On October 22, 2004, President Bush signed the American Jobs Creation Act of 2004. As reported in the October 26, 2004, Fenwick Employment Brief, the new law exempts from a plaintiff's income that portion of a settlement or award set aside for attorneys' fees in specific types of lawsuits, including those involving employment discrimination, harassment and retaliation or violation of other employment-related state and federal laws. Prior to this law, when an employer made a payment to the employee's attorney as part of a settlement, the employer arguably was required to report the payment as income to both the attorney and the employee. This potential "double taxation" of the payment to the attorney frequently created a substantial obstacle in settlement negotiations. Under the new law, the payment to the attorney needs to be reported as income only to the attorney, eliminating a significant potential obstacle to settling employment disputes.

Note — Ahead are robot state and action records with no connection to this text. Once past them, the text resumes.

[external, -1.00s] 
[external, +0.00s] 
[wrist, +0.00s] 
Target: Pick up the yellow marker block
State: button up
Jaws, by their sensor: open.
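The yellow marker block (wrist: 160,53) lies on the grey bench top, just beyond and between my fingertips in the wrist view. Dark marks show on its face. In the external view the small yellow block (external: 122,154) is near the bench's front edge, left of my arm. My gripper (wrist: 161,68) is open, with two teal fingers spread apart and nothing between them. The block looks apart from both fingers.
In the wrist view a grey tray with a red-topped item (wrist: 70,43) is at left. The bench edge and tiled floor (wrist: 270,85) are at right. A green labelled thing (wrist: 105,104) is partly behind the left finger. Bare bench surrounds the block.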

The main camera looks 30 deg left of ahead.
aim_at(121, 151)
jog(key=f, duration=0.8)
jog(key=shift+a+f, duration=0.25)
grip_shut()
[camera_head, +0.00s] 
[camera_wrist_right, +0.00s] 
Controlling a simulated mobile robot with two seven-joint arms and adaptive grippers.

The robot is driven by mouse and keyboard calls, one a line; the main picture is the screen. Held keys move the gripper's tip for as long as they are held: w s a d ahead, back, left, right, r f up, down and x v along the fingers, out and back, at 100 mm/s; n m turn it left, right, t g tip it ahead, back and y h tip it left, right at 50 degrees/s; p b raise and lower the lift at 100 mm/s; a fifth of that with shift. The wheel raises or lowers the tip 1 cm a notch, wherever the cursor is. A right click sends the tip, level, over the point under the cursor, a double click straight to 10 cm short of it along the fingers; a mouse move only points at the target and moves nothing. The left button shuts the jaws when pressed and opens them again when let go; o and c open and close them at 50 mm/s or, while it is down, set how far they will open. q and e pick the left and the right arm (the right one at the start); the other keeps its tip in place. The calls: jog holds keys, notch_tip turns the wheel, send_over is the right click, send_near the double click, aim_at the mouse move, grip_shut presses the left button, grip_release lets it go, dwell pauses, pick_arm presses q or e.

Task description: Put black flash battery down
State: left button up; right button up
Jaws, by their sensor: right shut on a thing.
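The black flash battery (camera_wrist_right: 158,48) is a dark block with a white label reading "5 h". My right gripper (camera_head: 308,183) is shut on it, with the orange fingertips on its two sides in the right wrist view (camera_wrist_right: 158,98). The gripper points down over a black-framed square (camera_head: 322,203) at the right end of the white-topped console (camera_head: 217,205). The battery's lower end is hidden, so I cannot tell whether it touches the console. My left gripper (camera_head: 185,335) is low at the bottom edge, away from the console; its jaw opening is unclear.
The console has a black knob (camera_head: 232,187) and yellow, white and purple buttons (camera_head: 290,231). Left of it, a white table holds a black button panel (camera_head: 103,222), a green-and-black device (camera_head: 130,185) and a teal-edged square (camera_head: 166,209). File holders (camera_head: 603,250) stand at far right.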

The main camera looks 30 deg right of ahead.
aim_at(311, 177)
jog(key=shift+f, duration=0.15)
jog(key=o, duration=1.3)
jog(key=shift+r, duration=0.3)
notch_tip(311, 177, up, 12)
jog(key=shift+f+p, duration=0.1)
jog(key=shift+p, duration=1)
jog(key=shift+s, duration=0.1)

On election day, Californian voters rejected Proposition 72. If enacted, Prop. 72 would have required employers with 50 or more workers to either arrange for and pay workers' health care coverage directly with private health insurance providers, or pay a fee to a state program intended to fund private health insurance coverage. Employers and business groups viewed the Proposition as a step toward socialized health care and as a serious deterrent to business growth in the state.
This Fenwick Employment Brief is intended by Fenwick & West LLP to summarize recent developments in employment and labor law. It is not intended, and should not be regarded, as legal advice. Readers who have particular questions about employment and labor law issues should seek advice of counsel.